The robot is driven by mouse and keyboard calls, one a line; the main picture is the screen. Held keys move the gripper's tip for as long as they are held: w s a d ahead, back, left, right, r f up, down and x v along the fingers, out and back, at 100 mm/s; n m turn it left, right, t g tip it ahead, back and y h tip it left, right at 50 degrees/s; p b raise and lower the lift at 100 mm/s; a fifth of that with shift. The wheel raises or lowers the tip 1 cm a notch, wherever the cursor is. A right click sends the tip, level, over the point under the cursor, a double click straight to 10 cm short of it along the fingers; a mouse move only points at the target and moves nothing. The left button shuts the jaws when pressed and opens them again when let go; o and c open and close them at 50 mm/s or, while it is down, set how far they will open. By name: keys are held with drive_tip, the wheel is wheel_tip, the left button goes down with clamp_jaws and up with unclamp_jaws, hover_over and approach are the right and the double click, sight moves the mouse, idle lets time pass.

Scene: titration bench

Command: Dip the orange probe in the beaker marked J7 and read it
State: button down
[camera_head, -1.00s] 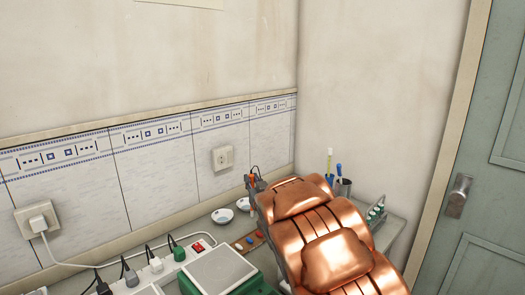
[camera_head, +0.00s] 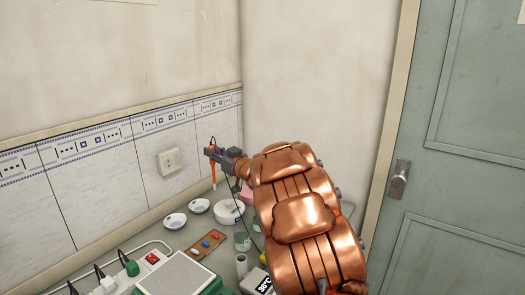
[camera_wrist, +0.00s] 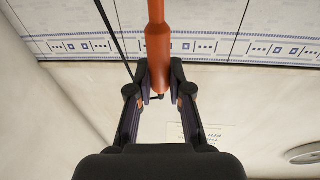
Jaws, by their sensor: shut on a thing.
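My gripper (camera_head: 214,153) is shut on the orange probe (camera_head: 213,172) and holds it upright above the bench, near the tiled wall. In the wrist view the orange probe (camera_wrist: 158,42) sits between the two fingertips (camera_wrist: 160,78), with a dark cable beside it. A clear glass beaker (camera_head: 242,241) stands on the bench, below and to the right of the probe and apart from it. No J7 mark is readable on it. A box with a dark display (camera_head: 264,285) is partly in view at the lower edge. My arm hides the bench to the right.
Two small white dishes (camera_head: 175,222) (camera_head: 199,206), a larger white bowl (camera_head: 228,213) and a wooden block with coloured pieces (camera_head: 206,244) are on the bench. A pink object (camera_head: 246,193) is behind the arm. A power strip (camera_head: 150,263) and a green-based plate device (camera_head: 178,277) are at front left.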

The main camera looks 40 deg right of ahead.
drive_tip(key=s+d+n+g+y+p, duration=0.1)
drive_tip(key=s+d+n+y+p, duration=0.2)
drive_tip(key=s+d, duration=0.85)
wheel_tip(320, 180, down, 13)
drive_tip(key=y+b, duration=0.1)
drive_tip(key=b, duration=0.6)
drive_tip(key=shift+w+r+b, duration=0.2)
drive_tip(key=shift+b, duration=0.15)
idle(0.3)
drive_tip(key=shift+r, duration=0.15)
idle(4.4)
········
### INSTRUCTIONS TO FOLLOW
Give back exactly the lines from the first line of the data through the line with "[camera_wrist, +0.00s]", pictures excluded.

### WRITTEN SOLUTION
The robot is driven by mouse and keyboard calls, one a line; the main picture is the screen. Held keys move the gripper's tip for as long as they are held: w s a d ahead, back, left, right, r f up, down and x v along the fingers, out and back, at 100 mm/s; n m turn it left, right, t g tip it ahead, back and y h tip it left, right at 50 degrees/s; p b raise and lower the lift at 100 mm/s; a fifth of that with shift. The wheel raises or lowers the tip 1 cm a notch, wherever the cursor is. A right click sends the tip, level, over the point under the cursor, a double click straight to 10 cm short of it along the fingers; a mouse move only points at the target and moves nothing. The left button shuts the jaws when pressed and opens them again when let go; o and c open and close them at 50 mm/s or, while it is down, set how far they will open. By name: keys are held with drive_tip, the wheel is wheel_tip, the left button goes down with clamp_jaws and up with unclamp_jaws, hover_over and approach are the right and the double click, sight moves the mouse, idle lets time pass.

Scene: titration bench

Command: Dip the orange probe in the beaker marked J7 and read it
State: button down
[camera_head, -1.00s] 
[camera_head, +0.00s] 
[camera_wrist, +0.00s] 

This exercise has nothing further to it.